# EXERCISE REQUIREMENTS
From the listing below, extract every line in which the word "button" appears.

# AVAILABLE DATA
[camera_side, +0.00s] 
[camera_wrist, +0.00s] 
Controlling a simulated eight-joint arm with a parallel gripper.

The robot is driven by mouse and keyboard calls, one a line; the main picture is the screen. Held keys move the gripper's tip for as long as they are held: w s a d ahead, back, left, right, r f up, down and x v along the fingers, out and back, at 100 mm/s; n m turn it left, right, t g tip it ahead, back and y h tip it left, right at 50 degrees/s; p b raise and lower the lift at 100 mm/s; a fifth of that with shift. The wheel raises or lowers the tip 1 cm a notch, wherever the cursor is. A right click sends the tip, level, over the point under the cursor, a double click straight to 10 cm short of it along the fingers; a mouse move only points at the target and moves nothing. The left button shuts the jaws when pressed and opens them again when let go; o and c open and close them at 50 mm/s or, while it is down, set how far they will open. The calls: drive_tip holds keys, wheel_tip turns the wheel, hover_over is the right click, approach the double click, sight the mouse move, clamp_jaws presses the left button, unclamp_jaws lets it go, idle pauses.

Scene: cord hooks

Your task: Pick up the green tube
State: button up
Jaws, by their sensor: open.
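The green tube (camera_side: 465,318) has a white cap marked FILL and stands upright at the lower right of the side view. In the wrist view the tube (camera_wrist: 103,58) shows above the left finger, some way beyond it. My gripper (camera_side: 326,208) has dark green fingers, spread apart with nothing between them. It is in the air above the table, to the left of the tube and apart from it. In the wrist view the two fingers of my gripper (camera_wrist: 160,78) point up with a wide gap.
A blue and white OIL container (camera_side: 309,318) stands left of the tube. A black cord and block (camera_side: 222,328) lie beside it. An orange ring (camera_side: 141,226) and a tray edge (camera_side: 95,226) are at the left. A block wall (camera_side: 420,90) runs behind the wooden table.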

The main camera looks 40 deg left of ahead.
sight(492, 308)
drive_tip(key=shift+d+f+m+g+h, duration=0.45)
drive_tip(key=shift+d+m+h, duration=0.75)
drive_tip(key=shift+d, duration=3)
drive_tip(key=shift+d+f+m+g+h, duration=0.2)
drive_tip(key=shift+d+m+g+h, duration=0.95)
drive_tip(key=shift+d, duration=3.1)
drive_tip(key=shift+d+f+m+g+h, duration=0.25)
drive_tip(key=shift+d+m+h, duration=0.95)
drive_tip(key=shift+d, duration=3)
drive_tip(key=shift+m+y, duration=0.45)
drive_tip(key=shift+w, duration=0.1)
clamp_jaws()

# TASK OUTPUT
The robot is driven by mouse and keyboard calls, one a line; the main picture is the screen. Held keys move the gripper's tip for as long as they are held: w s a d ahead, back, left, right, r f up, down and x v along the fingers, out and back, at 100 mm/s; n m turn it left, right, t g tip it ahead, back and y h tip it left, right at 50 degrees/s; p b raise and lower the lift at 100 mm/s; a fifth of that with shift. The wheel raises or lowers the tip 1 cm a notch, wherever the cursor is. A right click sends the tip, level, over the point under the cursor, a double click straight to 10 cm short of it along the fingers; a mouse move only points at the target and moves nothing. The left button shuts the jaws when pressed and opens them again when let go; o and c open and close them at 50 mm/s or, while it is down, set how far they will open. The calls: drive_tip holds keys, wheel_tip turns the wheel, hover_over is the right click, approach the double click, sight the mouse move, clamp_jaws presses the left button, unclamp_jaws lets it go, idle pauses.
State: button up

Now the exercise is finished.